4. The Special Master, after a full hearing of all the facts, found that the plan was not completed prior to the filing of the petition.
5. The District Judge found that it was not a completed plan, and the evidence overwhelmingly supports the findings of the Master and the District Judge to this effect.
6. Counsel for Mr. Wright in at least a dozen places in his brief 4 refers to the voluntary plan as a “partially completed plan” or a “partially executed plan”, and I fail to find any earnest contention on the part of counsel that the voluntary plan was a completed one.
I recognize that if the premise of the majority that the voluntary plan was completed before bankruptcy was correct. its conclusion would necessarily follow, but since the premise is supported by neither the law nor the facts the conclusion must fall.
If the plan was not completed before bankruptcy, but only partially so, then the lower Court had jurisdiction by virtue of the consents of the bondholders who accepted the refunding plan, particularly when the record wholly fails to show that any of the voting and consenting creditors *198received preferential treatment through special settlements.
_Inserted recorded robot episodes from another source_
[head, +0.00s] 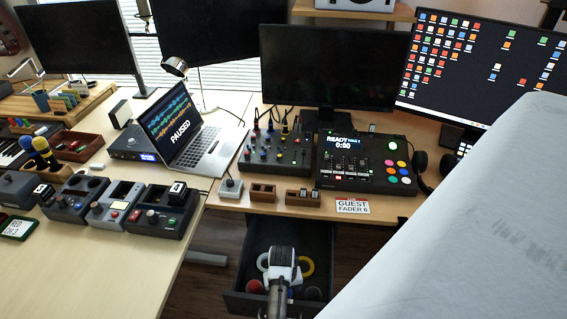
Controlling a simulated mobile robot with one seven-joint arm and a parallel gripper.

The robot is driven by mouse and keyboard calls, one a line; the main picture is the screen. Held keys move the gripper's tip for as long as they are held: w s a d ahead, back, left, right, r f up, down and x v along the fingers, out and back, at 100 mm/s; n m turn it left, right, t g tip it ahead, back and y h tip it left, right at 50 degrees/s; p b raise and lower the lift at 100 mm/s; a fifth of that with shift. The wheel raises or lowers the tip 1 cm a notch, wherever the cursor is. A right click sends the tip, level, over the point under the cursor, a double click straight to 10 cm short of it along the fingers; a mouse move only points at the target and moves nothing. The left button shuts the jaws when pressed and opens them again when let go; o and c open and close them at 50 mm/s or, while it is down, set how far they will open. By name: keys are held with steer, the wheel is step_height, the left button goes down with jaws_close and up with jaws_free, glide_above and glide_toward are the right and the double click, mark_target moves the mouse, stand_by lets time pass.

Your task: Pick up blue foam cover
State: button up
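My gripper (281,256) is over the open dark drawer (237,279) at the bottom centre, seen from behind and above. Its fingertips are not clear, so I cannot tell whether it is open or shut. Two microphones with foam covers stand at the far left, one with a blue cover (27,144) and one with a yellow cover (41,145). My gripper is well to the right of them. Inside the drawer lie a red round item (255,286), a yellow ring (307,266) and dark round items (313,293). My gripper hides part of the drawer's contents.
A laptop (184,130) reads PAUSED on the left desk. Several small control boxes (152,215) line that desk's edge. A mixer (274,152), a fader console (362,168) and monitors (330,68) fill the back desk. A large pale surface (470,220) blocks the lower right.

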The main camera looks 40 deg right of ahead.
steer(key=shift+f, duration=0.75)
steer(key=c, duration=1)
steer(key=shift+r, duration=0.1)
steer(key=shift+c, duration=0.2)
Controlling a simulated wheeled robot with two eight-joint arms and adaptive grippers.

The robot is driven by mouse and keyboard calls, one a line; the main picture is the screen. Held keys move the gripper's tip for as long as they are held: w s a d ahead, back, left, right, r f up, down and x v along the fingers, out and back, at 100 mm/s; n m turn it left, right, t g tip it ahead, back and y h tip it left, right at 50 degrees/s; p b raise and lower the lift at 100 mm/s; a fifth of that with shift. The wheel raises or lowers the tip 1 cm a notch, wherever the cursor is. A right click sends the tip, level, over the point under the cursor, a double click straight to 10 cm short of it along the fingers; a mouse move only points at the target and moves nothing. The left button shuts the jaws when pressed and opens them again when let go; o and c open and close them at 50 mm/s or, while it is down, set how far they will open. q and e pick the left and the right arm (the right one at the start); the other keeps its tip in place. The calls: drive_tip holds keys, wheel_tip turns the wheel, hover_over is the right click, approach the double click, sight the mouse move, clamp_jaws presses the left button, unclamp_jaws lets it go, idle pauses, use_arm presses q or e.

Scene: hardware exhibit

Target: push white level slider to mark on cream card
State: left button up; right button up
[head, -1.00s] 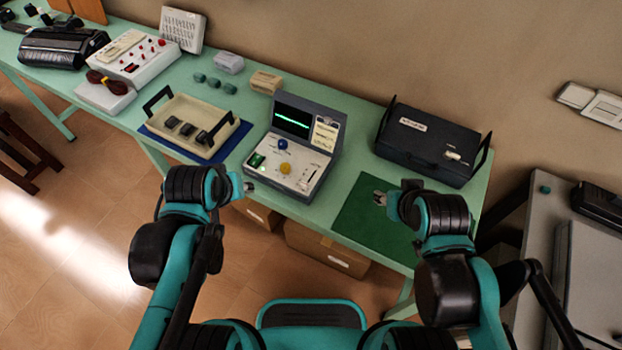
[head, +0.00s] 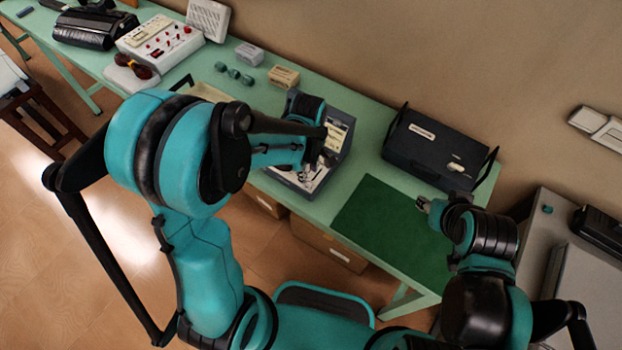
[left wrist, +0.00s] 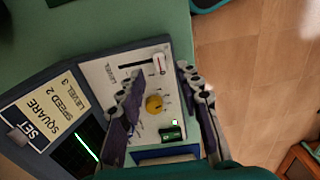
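The grey instrument (head: 342,112) stands on the green bench, largely covered by my left arm in the head view. In the left wrist view its pale panel (left wrist: 98,72) carries the white level slider (left wrist: 160,64), near one end of its marked scale, and a yellow knob (left wrist: 154,104). The cream card (left wrist: 42,108) reads SET, SQUARE, SPEED 2, LEVEL 3; it also shows in the head view (head: 337,136). My left gripper (left wrist: 158,72) is open over the panel, its fingertips on either side of the slider; contact cannot be told. My right gripper (head: 422,204) is open and empty over the green mat.
The green mat (head: 385,222) lies right of the instrument. A dark case (head: 432,150) with handles stands behind it. A cream box (head: 284,76) and small teal weights (head: 233,73) are at the back. A green lit switch (left wrist: 173,131) is near the yellow knob.

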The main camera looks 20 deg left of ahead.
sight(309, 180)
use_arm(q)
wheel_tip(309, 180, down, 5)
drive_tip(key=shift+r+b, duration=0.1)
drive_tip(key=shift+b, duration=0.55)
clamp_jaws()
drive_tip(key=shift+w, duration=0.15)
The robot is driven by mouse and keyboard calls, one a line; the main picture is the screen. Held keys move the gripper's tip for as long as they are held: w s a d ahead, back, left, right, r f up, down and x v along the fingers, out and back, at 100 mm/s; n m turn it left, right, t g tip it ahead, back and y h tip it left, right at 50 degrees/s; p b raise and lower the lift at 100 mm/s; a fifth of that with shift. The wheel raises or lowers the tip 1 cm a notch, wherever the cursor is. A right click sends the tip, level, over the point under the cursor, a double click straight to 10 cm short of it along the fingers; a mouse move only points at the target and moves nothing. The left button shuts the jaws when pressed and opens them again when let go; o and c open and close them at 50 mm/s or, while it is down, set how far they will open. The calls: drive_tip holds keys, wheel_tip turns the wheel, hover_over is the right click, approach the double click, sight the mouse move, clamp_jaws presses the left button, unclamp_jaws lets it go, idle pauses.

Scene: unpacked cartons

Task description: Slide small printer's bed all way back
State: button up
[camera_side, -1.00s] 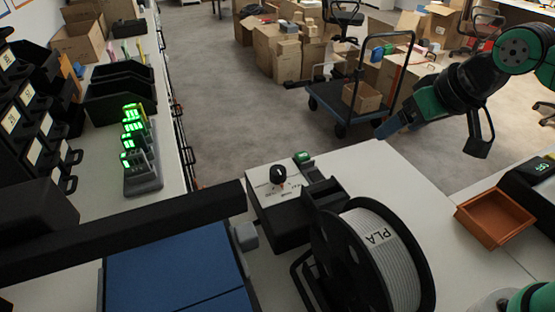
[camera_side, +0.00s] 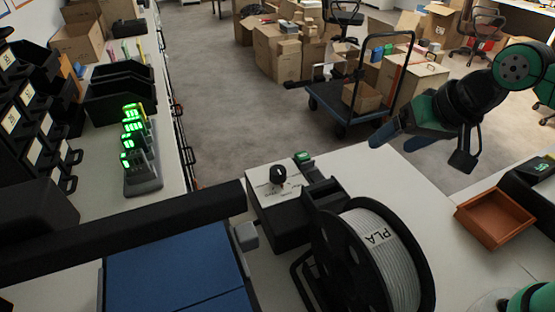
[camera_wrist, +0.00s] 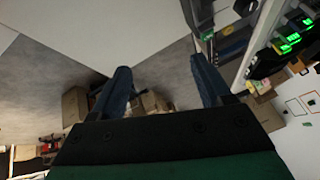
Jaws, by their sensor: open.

I agree that the plan would be unfair to the nonconsenting creditors if other creditors, in the same class, were given more advantageous treatment by special settlements, or otherwise, than is afforded them by the plan under consideration. But if this is the case, the privilege of amendment of the plan should be allowed.
The case should be reversed and remanded with directions to allow amendments so as to: (a) include as an integral part of the whole plan the plan of special settlements; (b) reclassify the creditors in accordance with the views above set out; and (c) afford to the nonconsenting creditors the opportunity to accept a settlement as favorable as the most liberal special settlement heretofore made to any other creditor of the same class.
Rehearing denied; WALLER, C. J., dissenting.Pages 2, 8, 13,14,15,17,18, 21, 22, 24, 32, and 33, brief of counsel for appellant Wright.